There is no shortage of trainers lining up to engage the Matamata hoop at the moment, with his seven rides at Ellerslie on Boxing Day coming courtesy of six different stables.

Among them is Sound Proposition in the Gr.1 Zabeel Classic for the Lance O'Sullivan-Andrew Scott stable. Coleman has already notched Group One success on the five-year-old son of Savabeel when they took out the Easter in April.

"He probably needs a bit of luck from the outside gate though," Coleman said.

The evergreen jockey will be calling on all the ability expected of "The King" to give Sound Proposition every chance.

So about that regal nickname?

"Leith [Innes] started it," he said. "I won a race and came back in and said 'ring-a-ding-ding, Mickey's the King,' and it has stuck. I use it as propaganda now - if you say it enough then people will believe it!"

It probably wasn't the title Coleman had in mind when he got his start in the mid-80s. Apprenticed to Jim Gibbs at a time when the master trainer had a plethora of talent in his stable, Coleman didn't set the world on fire initially.However, his talent didn't remain under a bushel for long.
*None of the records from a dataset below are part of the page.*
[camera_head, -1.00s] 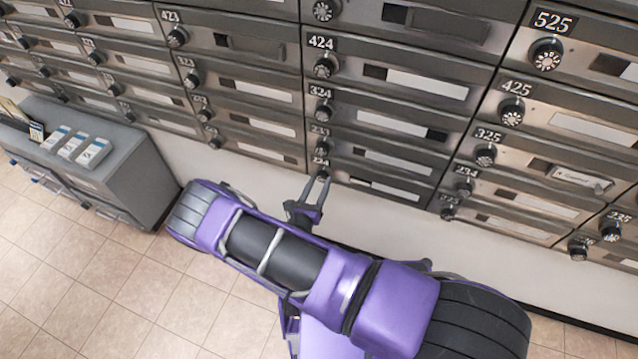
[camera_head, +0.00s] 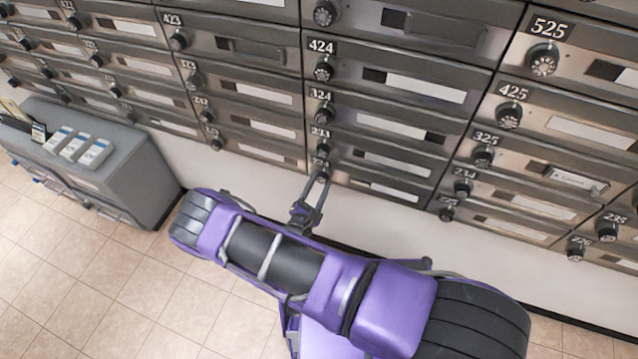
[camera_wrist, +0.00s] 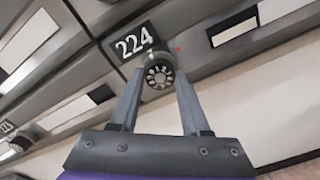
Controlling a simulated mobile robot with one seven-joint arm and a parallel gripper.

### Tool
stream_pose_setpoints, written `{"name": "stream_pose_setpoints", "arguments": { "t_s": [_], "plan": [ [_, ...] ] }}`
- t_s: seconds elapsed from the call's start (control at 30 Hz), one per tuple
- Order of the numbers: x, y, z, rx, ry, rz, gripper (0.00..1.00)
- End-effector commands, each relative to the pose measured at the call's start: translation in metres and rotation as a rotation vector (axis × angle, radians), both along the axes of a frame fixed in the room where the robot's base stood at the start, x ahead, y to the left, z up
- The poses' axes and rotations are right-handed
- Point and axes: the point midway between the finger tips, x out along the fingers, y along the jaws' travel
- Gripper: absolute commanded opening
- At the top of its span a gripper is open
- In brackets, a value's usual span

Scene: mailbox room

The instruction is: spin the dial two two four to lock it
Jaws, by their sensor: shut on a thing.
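The dial (camera_wrist: 158,75) of mailbox 224 is a round dark knob with a pale patterned face, just below the black number plate 224 (camera_wrist: 134,42) in the wrist view. My gripper (camera_wrist: 158,88) has one finger on each side of the dial and is shut on it. In the head view my gripper (camera_head: 320,177) reaches up to the lowest box of the middle column, where the fingers and the dial are small and partly overlap. The marks on the dial face are too small to read.
Rows of metal mailboxes with dials fill the wall, such as the 424 dial (camera_head: 323,71) above. A grey cabinet (camera_head: 125,170) with small white boxes (camera_head: 78,147) stands at the left. The tiled floor (camera_head: 100,270) at lower left is clear.

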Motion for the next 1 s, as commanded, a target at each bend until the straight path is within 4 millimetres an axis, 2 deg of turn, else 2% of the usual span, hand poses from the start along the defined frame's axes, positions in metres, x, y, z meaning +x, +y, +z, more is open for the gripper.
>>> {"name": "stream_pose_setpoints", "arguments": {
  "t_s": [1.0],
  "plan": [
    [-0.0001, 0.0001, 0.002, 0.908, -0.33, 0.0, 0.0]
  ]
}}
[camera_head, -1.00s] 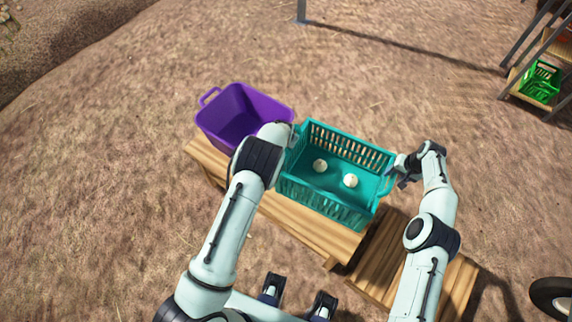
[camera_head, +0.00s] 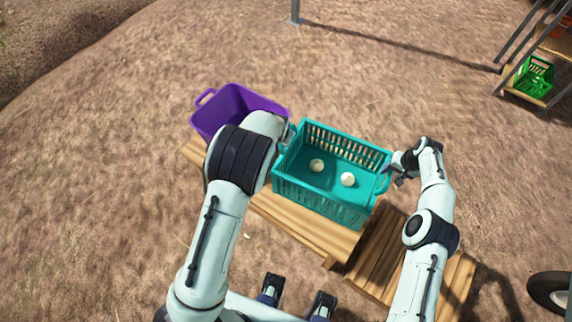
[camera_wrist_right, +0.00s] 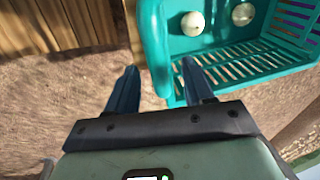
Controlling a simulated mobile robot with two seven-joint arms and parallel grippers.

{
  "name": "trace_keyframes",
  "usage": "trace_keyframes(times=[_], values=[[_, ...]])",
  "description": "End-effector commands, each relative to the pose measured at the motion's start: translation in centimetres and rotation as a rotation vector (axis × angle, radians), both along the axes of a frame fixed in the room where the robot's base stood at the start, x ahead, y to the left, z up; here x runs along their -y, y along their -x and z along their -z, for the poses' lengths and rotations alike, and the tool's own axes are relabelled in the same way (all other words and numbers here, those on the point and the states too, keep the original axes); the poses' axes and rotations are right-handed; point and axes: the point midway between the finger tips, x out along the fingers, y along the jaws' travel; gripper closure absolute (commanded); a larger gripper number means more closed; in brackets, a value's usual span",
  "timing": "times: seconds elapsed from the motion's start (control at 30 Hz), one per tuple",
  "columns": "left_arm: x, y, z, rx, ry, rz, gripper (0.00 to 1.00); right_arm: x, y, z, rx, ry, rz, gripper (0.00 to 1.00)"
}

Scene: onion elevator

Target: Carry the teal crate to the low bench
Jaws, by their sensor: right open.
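The teal crate (camera_head: 325,201) stands on a wooden bench (camera_head: 308,226) with two pale onions (camera_head: 317,165) (camera_head: 348,179) inside. My right gripper (camera_head: 399,170) is open at the crate's right end. In the right wrist view, the open fingers (camera_wrist_right: 160,80) lie on either side of the crate's end handle (camera_wrist_right: 153,48); whether they touch it is unclear. My left arm reaches to the crate's left end. Its gripper (camera_head: 287,136) is mostly hidden behind the arm, so its jaws cannot be made out. A second wooden bench (camera_head: 370,248), seemingly lower, adjoins at the front right.
A purple crate (camera_head: 235,103) stands on the bench just left of the teal crate. A rack (camera_head: 522,86) with a green crate (camera_head: 534,77) is at the far right. A wheel (camera_head: 548,290) shows at lower right. Open dirt ground lies behind the benches.

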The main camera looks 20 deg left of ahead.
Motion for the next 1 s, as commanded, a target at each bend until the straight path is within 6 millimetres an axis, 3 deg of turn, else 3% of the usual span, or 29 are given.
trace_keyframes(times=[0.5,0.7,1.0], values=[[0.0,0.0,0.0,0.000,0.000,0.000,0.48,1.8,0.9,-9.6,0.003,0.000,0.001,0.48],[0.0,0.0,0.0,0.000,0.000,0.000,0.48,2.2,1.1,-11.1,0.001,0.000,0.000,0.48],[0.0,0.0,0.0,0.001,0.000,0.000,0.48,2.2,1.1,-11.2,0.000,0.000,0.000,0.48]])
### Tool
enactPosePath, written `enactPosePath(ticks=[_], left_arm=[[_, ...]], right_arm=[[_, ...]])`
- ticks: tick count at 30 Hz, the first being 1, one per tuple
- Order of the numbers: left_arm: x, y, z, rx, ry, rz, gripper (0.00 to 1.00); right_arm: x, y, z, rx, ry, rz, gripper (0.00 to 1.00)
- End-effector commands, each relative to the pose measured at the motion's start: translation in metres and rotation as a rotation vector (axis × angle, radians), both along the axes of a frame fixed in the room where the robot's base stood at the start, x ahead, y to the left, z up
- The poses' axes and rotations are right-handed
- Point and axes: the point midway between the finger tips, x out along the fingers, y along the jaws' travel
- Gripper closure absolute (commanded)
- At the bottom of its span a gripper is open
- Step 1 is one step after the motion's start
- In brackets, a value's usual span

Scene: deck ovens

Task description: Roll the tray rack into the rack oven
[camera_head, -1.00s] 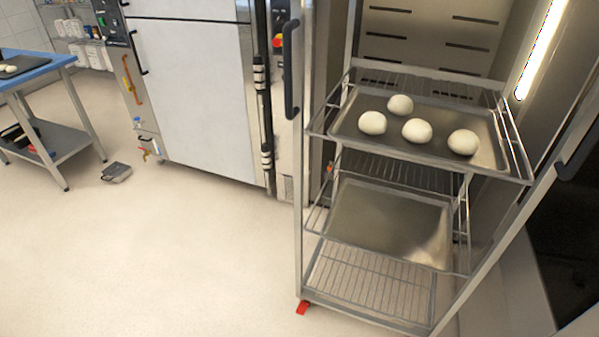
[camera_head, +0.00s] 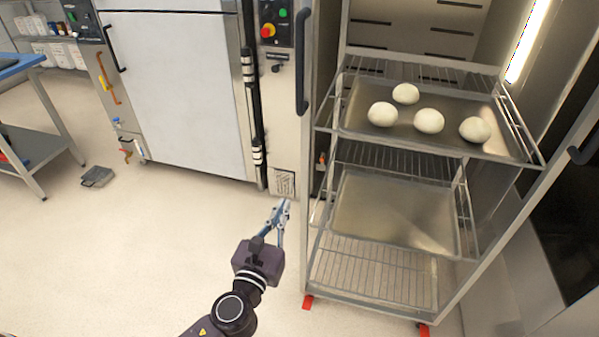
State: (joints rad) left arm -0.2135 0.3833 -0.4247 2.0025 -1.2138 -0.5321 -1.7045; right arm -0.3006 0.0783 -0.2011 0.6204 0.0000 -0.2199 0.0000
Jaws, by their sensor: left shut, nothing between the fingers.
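The tray rack (camera_head: 311,262) is a tall metal frame with wire shelves and red casters at its foot. It stands upright at the right, in front of the lit rack oven (camera_head: 470,50); how far inside it stands I cannot tell. Its upper shelf bears a metal tray (camera_head: 370,138) with several white dough balls (camera_head: 429,121). A lower shelf bears an empty tray (camera_head: 390,215). My left gripper (camera_head: 281,214) is shut and empty, just left of the rack's near left post and apart from it in the picture. My right gripper is out of view.
A white-fronted oven cabinet (camera_head: 178,90) stands to the left, with a control panel (camera_head: 273,20) beside the rack. A blue-topped table (camera_head: 22,64) is at the far left. A grey object (camera_head: 97,177) lies on the floor.

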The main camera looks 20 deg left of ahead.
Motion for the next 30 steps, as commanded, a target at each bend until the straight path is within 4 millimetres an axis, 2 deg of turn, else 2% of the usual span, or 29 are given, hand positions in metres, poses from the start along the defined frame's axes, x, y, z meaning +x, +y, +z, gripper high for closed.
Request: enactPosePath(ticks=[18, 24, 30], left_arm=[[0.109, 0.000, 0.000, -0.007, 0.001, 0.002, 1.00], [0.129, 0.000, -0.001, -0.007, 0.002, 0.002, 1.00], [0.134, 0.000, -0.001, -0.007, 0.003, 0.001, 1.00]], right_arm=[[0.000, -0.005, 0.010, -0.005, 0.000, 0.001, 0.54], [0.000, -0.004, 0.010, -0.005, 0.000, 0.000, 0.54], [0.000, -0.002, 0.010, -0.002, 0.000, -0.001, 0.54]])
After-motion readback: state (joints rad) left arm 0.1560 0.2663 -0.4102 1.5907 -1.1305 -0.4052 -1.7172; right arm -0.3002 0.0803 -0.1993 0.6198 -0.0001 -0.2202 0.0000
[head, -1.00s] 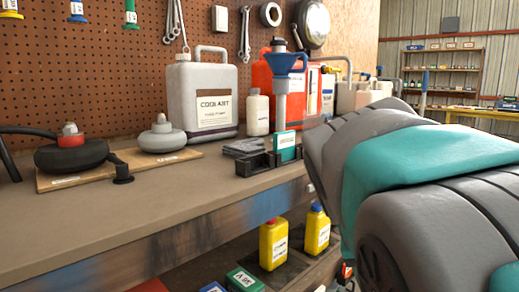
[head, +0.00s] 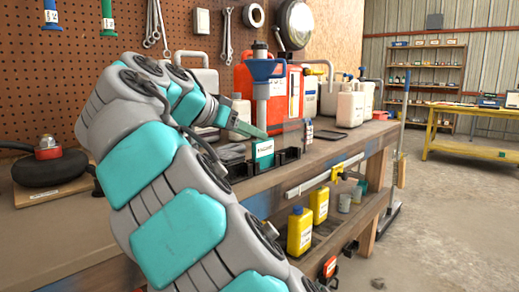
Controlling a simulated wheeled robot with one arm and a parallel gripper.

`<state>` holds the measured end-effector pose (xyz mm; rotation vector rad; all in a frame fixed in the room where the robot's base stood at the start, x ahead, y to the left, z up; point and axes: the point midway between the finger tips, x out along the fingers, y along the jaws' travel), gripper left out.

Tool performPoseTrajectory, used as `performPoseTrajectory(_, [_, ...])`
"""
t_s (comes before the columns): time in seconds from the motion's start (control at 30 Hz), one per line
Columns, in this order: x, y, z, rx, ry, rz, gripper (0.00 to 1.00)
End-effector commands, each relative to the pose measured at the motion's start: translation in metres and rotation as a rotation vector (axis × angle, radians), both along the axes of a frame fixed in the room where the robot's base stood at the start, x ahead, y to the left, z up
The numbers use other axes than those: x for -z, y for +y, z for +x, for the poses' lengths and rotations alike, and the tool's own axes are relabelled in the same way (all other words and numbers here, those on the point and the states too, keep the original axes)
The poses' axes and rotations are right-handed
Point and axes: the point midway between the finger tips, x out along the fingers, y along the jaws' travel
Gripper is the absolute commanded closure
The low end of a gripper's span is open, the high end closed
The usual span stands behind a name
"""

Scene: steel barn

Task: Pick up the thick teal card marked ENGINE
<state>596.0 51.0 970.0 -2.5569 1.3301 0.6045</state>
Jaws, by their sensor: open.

"The first year was pretty quiet - I won 13 races, but then I won the apprenticeship the next two years," he recalled. "I only spent three years as an apprentice and was out of my time at 19."

In those early years Coleman was closely associated with the 1987 Horse of the Year Tidal Light, who won 10 races as a three-year-old, Coleman was on board for seven of those. His first Group One win though, came via another stable star, Field Dancer in the 1987 ARC New Zealand Stakes.

"Gibbsy had all those good horses then, the likes of Maurine, Sounds Like Fun and the rest of them," he said.

Over the years Coleman has amassed 37 Group One wins and, nearly two decades after being associated with his first Horse of the Year he became the regular rider for another. Hardly surprisingly, Coleman classes his time riding Xcellent as a career highlight.

"He was a freak, it is just a shame he didn't stay sound," Coleman said. "Still, four Group Ones and a third in the Melbourne Cup!"

If Xcellent was a highlight Coleman finds it difficult to label a low point, saying that losing his best friend in a car crash has given him a different outlook.

"It puts things into perspective," he said. "You can think you've had a bad day at the races, but you know that things could be so much worse."

To get away from racing and clear his mind, like many jockeys he enjoys his downtime on the golf course.

"It's what I like to do outside racing," he said. "I'm sitting on a handicap of eight, the lowest I've been is seven."

And while some of his rivals on Boxing Day may be steering clear of the Christmas Day buffet, Coleman isn't one of them.

"I will have a little bit of everything, ham, salad, chicken. I don't miss out on too much," he said.

"After a family Christmas with both sets of parents and the kids, it will be home and concentrate on the Boxing Day races. Hopefully, I can win some big races over the holiday period," he said, adding that his best chance of Group success is likely to be Perfect Fit in the Railway. - NZ Racing Desk.